I love reading! I am lost if I don’t have at least one good book ready to pick up. Often I have more than one book on the go at any one time. The problem is finding enough time to actually get to read – usually it’s later in the evening in bed or a snatched chapter sometimes at lunch, if I’m lucky.
While I tend towards enjoying more inspirational books these days, often because it’s getting harder and harder to find a riveting novel I really want to read, I have just finished Bernard Cornwell’s absorbing The Pale Horseman set in Ninth Century England which tells of the Battle of Ethandun in Wiltshire.
It is one in a series of Cornwell’s informative historical novels about early England.

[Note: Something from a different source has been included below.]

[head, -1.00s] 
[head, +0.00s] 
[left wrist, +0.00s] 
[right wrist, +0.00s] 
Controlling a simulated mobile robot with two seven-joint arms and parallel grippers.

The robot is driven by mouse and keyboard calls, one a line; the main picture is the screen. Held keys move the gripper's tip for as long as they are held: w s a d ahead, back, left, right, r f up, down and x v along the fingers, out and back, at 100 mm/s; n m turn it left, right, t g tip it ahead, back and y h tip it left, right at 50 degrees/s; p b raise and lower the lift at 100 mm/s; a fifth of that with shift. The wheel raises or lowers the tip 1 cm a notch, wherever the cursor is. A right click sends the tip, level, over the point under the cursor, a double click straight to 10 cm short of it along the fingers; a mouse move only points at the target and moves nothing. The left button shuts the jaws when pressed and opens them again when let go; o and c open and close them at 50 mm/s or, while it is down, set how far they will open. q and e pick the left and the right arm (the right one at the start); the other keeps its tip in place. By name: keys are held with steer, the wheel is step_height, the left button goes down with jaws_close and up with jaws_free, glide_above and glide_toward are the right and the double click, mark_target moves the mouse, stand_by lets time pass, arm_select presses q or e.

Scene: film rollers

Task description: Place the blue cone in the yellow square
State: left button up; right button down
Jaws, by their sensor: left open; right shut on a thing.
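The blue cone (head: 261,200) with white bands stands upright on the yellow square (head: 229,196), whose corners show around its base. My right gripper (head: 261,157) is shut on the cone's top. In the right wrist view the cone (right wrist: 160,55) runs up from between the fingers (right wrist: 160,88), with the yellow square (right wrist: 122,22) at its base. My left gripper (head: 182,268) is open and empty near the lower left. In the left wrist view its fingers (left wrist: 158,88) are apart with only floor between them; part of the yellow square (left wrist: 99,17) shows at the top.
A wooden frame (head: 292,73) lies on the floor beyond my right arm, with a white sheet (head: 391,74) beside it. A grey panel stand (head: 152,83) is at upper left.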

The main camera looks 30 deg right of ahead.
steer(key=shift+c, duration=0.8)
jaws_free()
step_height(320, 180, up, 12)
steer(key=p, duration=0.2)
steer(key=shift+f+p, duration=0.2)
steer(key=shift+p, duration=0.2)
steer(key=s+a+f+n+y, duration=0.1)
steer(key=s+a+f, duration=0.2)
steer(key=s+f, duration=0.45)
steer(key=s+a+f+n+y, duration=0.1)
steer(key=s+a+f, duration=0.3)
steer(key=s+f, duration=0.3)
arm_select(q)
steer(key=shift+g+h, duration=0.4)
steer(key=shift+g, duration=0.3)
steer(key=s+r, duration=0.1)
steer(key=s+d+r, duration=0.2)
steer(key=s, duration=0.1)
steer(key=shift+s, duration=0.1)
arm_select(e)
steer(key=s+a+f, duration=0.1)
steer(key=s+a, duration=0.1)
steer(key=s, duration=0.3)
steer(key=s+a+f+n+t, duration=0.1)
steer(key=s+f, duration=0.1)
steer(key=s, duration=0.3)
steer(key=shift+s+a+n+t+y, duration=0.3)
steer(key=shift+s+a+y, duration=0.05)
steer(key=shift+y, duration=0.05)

His earlier book, The Last Kingdom, tells of the Danish defeat of Northumbria, Mercia and East Anglia and how in 878 the concept of England, its culture and language were reduced to a few square miles of swamp where King Alfred went into hiding in order to “regroup” and rally more men to the Saxon cause.
By all accounts he was a very pious and learned king who loved God devotedly and strived to further God’s kingdom, building churches wherever he went.
Cornwell speculates that if Alfred had not won the battle of Ethandun, there would possibly never have been a political entity called England, headed by a Christian king. Although it was Alfred’s successors who took back the northern kingdoms and united the Saxon lands into one kingdom called England, it was Alfred who turned the tide – an example of one event that changed the course of history.
We so often take for granted that all we enjoy today was at some point won for us in the distant and not so distant past at someone else’s expense and often through great hardship.
Nowhere is this better illustrated than in two very different events at this time of year – ANZAC Day, where we respectfully and gratefully remember those young men (and women) who so bravely died for their country as well as those who still serve in our armed forces today.
It is interesting that more and more people than ever before are commemorating ANZAC Day and, even if they do not themselves have Christian beliefs, they seem quite happy to take part in an essentially Christian service complete with hymn and prayer.
The second event I’m of course referring to is Easter, the greatest sacrifice of all, made when Jesus paid the ultimate penalty for our sins, granting mankind undeserved forgiveness and the freedom to live in God’s love.
Dutch botanist and philosopher Paul Boese once wrote: “Forgiveness does not change the past, but it does enlarge the future.”
And Jesus’ death and resurrection at Easter certainly did that – changing the world forever!
Wouldn’t it be amazing to see the growing numbers attending ANZAC Day services come into our chuches to commemorate and celebrate Easter?